I know I owe you at least one more post about my previously written books, but first…

A week or two ago I was at the movies and a trailer for The Mortal Instruments: City of Bones (book written by Cassandra Clare) came on.  I didn’t recognize the plot, but I recognized the title.  I’d passed by those books more than a couple times in the bookstore.  So I decided to go pick up the first in the series to see what it was all about.  I have to keep myself apprised of my competition, after all.

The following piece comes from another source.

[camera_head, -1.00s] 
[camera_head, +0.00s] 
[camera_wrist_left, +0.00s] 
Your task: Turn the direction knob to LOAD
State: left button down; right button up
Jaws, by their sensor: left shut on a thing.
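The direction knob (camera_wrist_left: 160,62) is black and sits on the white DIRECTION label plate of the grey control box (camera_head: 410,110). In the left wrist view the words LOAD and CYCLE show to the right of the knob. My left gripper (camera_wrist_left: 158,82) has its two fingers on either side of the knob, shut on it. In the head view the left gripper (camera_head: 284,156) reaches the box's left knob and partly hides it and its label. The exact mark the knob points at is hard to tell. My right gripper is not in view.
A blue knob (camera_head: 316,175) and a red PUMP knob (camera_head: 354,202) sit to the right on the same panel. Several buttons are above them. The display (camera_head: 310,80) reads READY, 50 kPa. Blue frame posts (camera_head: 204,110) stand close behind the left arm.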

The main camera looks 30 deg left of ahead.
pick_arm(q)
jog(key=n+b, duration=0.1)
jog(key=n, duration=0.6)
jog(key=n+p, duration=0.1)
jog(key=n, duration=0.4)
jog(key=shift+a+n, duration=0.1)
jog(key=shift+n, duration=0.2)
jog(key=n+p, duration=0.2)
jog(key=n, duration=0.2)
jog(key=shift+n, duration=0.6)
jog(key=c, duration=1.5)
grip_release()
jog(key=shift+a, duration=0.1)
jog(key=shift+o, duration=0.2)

Here are my impressions summed up: It is not a terrible book.  I did enjoy reading it for the most part.  I am not going to go into exhaustive detail on why I liked it, but I am going to talk extensively about what I didn’t like, for educational purposes, you know?  Since I’m most comfortable with lists, I’m going to give you a list [Minor Spoiler Warning]:

What I liked: The idea of demons, vampires, werewolves and the like being real is not a new one.  But I did like the concept of using “magic wands” of a sort that have been re-purposed into “steles” that tattoo powerful runes onto the skin and other things.

What I didn’t like:

1. Confusion – I am very used to reading about new and exciting fantastical worlds with their own sets of rules, and I was still very confused by the book.  Even worse, the main character herself was confused by the explanations she was receiving.  Clare made a point of saying so:

“Forgive me,” he said.  “This must be confusing for you.”

“You think?”

City of Bones, 77-78

What Clare didn’t consider is the possibility that if her “mundane” main character was confused, the reader probably would be, too.

2. Motivation – A lot of times in the book, I found myself doubting the characters’ motivations for doing things.  They seemed contrived, more intent on furthering the plot than staying true to what real people might do.  For example, Clary (the main character) finds herself facing a portal to she-has-NO-idea-where that she finds out her mother would’ve used from time to time.  Her mother has disappeared, seemingly killed or kidnapped.  The idea of her escaping has never been discussed.  Yet this happens:

“I want to see where she would have gone,” she said, reaching for the door.  “I want to see where she was going to escape to -”

City of Bones, 109

She then proceeds to go through the portal.  Note that Clary’s reasoning was she wanted to see where her mother “would have gone.”  Not, “Maybe she escaped.  Maybe if I go through here I’ll find her.”  No, it was just “If she had escaped, which I don’t believe she did and we never talked about her doing, she would be here.  She won’t be, but I just want to see where she would have been.”  It’s worth noting here that Clary has never been shy about asking questions, yet she suddenly decides to jump through a portal she knows nothing about just to see where her mother definitely won’t be.  See what I mean?  I hope so.

3. Clary – I am being harsh.  I know.  But I can’t help it.  Clary is a useless main character.  Yes, she is a fifteen-year-old girl.  Yes, God knows I was useless when I was fifteen.  But Clary is the “special” main character of a book, so one would expect her to be worthy of the title Protagonist.  Instead, she is a character who things happen to and around.  She very rarely actively does.  I can list all the notable things she does do right here: She accidentally kills a demon by throwing her hands out in defense and shoving a magical object into its mouth, she jumps through a portal, she uses two runes – one to turn a picture of a cup into a cup, the other to break through a magical barrier, she throws a knife on a whim and it happens to connect with the target, she throws herself in front of somebody to stop them from being killed.  That’s about it.  The rest of the time, everyone else fights and does things while dragging her along.  Clary even laments the fact that she is useless at one point in the book.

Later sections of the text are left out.